Using the data below, return the stretch from the line that contains "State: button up" through the line that contains "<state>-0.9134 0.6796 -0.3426", both included, exactly as it stands and nothing beyond it.

◇ ◇ ◇ ◇ ◇ ◇ ◇

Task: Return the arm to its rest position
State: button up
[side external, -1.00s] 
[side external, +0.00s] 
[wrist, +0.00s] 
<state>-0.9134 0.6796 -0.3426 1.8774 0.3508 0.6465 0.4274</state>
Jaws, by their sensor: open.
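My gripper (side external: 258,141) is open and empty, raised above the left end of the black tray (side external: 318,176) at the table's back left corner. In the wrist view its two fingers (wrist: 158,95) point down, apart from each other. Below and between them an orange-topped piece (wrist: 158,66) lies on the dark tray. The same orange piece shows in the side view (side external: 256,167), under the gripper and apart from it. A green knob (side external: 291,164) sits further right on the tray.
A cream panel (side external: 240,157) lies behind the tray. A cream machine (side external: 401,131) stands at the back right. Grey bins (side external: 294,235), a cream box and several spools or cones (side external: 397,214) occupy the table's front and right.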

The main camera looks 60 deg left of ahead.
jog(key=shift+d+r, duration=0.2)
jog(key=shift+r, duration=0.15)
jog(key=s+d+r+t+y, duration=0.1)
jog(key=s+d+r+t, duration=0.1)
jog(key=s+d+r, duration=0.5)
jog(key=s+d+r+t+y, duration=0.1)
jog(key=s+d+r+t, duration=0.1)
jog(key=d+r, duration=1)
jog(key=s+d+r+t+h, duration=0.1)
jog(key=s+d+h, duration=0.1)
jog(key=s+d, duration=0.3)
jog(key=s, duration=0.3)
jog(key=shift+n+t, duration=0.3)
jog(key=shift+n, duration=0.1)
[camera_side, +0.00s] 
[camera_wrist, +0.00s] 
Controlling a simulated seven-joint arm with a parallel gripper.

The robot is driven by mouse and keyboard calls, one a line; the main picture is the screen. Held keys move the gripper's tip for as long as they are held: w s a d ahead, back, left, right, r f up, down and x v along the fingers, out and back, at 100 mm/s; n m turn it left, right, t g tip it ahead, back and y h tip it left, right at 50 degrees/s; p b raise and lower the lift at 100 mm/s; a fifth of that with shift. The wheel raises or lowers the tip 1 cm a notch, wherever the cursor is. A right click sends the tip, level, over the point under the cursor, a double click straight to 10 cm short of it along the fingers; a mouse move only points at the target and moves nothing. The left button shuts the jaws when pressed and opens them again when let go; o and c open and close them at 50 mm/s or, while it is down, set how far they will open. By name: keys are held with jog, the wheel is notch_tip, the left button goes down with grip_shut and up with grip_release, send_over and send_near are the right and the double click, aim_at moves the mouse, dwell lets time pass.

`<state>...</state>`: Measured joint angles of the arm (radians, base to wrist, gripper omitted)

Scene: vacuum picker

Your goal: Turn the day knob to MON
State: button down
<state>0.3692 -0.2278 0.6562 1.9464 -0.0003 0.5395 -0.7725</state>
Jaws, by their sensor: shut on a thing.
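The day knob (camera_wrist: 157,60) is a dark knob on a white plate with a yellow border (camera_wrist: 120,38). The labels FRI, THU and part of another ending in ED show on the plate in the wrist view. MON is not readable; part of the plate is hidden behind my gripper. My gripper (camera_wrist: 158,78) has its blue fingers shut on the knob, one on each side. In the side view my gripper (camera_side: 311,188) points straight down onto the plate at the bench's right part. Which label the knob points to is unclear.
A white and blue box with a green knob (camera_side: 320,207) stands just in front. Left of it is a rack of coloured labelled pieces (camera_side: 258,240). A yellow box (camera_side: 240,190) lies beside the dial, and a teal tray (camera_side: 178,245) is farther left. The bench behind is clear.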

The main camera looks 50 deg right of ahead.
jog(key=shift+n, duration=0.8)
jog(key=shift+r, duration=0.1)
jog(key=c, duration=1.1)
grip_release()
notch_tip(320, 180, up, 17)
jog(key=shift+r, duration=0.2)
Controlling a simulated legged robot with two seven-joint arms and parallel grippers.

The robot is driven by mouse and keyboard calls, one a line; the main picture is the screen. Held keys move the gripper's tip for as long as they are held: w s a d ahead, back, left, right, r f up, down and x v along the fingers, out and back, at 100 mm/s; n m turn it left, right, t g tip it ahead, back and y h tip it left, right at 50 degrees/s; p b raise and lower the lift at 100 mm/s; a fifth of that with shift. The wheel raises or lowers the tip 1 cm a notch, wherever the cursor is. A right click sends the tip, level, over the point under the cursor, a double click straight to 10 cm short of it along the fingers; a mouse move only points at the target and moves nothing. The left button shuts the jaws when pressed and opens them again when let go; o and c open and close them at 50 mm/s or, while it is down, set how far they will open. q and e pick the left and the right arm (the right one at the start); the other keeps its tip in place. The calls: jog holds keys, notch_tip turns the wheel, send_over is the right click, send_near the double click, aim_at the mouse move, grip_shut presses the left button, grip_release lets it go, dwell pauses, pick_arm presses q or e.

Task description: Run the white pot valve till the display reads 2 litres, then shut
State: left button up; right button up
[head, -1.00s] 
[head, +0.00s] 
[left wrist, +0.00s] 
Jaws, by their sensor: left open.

◇ ◇ ◇ ◇ ◇ ◇ ◇

-- SOLUTION TO THIS EXERCISE --
State: button up
[side external, -1.00s] 
[side external, +0.00s] 
[wrist, +0.00s] 
<state>-0.9134 0.6796 -0.3426 1.8774 0.3508 0.6465 0.4274</state>

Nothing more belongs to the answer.